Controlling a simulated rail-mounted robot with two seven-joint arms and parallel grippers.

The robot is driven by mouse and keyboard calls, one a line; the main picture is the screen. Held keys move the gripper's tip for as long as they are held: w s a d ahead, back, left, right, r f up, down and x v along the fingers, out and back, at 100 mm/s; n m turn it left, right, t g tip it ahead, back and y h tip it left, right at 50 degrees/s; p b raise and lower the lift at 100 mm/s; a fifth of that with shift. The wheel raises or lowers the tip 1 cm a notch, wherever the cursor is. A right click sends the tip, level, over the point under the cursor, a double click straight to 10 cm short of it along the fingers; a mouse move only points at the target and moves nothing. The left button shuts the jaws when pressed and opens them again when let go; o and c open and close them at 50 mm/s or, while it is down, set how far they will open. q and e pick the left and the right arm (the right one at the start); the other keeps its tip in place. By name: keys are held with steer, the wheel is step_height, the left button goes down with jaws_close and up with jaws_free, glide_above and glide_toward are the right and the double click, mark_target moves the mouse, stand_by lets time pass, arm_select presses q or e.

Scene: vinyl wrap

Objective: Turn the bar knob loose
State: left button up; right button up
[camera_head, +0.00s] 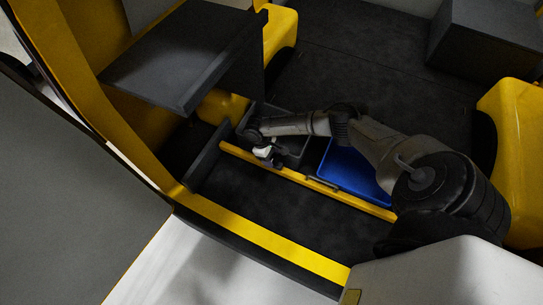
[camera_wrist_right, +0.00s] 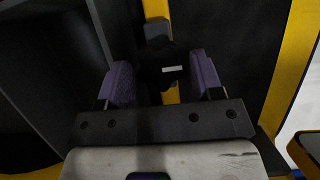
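In the right wrist view, a yellow bar (camera_wrist_right: 156,8) runs down between the fingers of my right gripper (camera_wrist_right: 161,66). A dark knob-like piece with a small pale label (camera_wrist_right: 172,69) sits on the bar between the two purple fingertips. The fingers stand apart on either side of it, and I cannot see either one touching it. In the head view, my right gripper (camera_head: 268,154) is at the left part of the yellow bar (camera_head: 300,178); the knob is too small and covered to make out there. My left gripper is not in view.
A blue bin (camera_head: 350,171) and a grey bin (camera_head: 291,149) lie behind the bar. A dark shelf panel (camera_head: 175,60) overhangs at the left, near the gripper. A yellow-edged sill (camera_head: 265,240) runs in front. Dark floor lies between sill and bar.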

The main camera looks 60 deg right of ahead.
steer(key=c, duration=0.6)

● ● ● ● ●

=== EXERCISE INSTRUCTIONS ===
From the line that has "Scene: vinyl wrap" through the line that has "[camera_head, +0.00s]", reproduce each line exactly as it stands and nothing else; do not include any pictures.

=== RIGHT ANSWER ===
Scene: vinyl wrap

Objective: Turn the bar knob loose
State: left button up; right button up
[camera_head, +0.00s] 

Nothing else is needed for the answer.